UNITED STATES DISTRICT COURT FOR THE DISTRICT OF DELAWARE
Apr 23, 2015
C.A. No. 12-540-LPS (D. Del. Apr. 23, 2015)

Opinion

C.A. No. 12-540-LPS

04-23-2015

FAIRCHILD SEMICONDUCTOR CORPORATION and FAIRCHILD (TAIWAN) CORPORATION, Plaintiffs, v. POWER INTEGRATIONS, INC., Defendant.

John G. Day, Lauren E. Maguire, Andrew C. Mayo, ASHBY & GEDDES, Wilmington, DE. Blair M. Jacobs, Christina A. Ondrick, PAUL HASTINGS LLP, Washington, D.C. Attorneys for Plaintiffs. William J. Marsden, Jr., Joseph B. Warden, Jr., FISH & RICHARDSON P.C., Wilmington, DE. Frank E. Scherkenbach, FISH & RICHARDSON P.C., Boston, MA. Howard G. Pollack, Michael R. Headley, FISH & RICHARDSON P.C., Redwood City, CA. Attorneys for Defendant.


John G. Day, Lauren E. Maguire, Andrew C. Mayo, ASHBY & GEDDES, Wilmington, DE. Blair M. Jacobs, Christina A. Ondrick, PAUL HASTINGS LLP, Washington, D.C.

Attorneys for Plaintiffs. William J. Marsden, Jr., Joseph B. Warden, Jr., FISH & RICHARDSON P.C., Wilmington, DE. Frank E. Scherkenbach, FISH & RICHARDSON P.C., Boston, MA. Howard G. Pollack, Michael R. Headley, FISH & RICHARDSON P.C., Redwood City, CA.

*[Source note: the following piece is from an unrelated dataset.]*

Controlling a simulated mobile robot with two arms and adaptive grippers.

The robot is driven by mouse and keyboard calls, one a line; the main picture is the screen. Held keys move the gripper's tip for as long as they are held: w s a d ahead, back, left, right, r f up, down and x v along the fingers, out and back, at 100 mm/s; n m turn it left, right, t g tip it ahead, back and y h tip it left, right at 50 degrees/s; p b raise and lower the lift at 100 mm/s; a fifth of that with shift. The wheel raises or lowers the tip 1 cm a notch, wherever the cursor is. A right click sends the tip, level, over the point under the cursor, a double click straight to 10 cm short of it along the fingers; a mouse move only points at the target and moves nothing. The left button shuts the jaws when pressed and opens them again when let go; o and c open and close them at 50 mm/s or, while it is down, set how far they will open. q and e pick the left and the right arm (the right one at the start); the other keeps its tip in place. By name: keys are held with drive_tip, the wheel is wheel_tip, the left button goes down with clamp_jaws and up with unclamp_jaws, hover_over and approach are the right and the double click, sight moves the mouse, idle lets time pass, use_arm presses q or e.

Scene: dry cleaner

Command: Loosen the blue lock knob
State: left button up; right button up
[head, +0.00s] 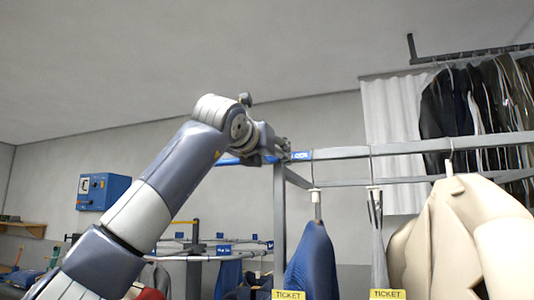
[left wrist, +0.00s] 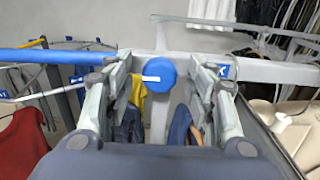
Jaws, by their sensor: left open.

Attorneys for Defendant. MEMORANDUM OPINION April 23, 2015
Wilmington, Delaware
STARK, U.S. District Judge:

Among the motions still pending before the Court is Fairchild's Motion for Summary Judgment of No Willful Infringement of PI's '366 Patent. (See D.I. 193; D.I. 194 at 16-17; D.I. 226 at 14-16; D.I. 236 at 7-8) For the reasons set forth below, the Court will grant this portion of Fairchild's motion.

Other portions of Fairchild's motion for summary judgment remain pending, including Fairchild's request for summary judgment of non-infringement of PI's '366 patent. Regardless of whether that portion of Fairchild's motion is ultimately granted or denied, the Court has concluded that Fairchild has at least a reasonable non-infringement position, which is the basis for the Court's ruling today that PI cannot prove willful infringement.

I. BACKGROUND

On May 1, 2012, Plaintiffs Fairchild Semiconductor Corporation and Fairchild (Taiwan) Corporation (collectively, "Fairchild" or "Plaintiffs") filed a complaint against Power Integrations, Inc. ("PI" or "Defendant") alleging infringement of several Fairchild patents. (D.I. 1) On June 21, 2012, Power Integrations counterclaimed against Fairchild, alleging infringement of several PI patents, including U.S. Patent Nos. 6,229,366 ("the '366 Patent"). (D.I. 11)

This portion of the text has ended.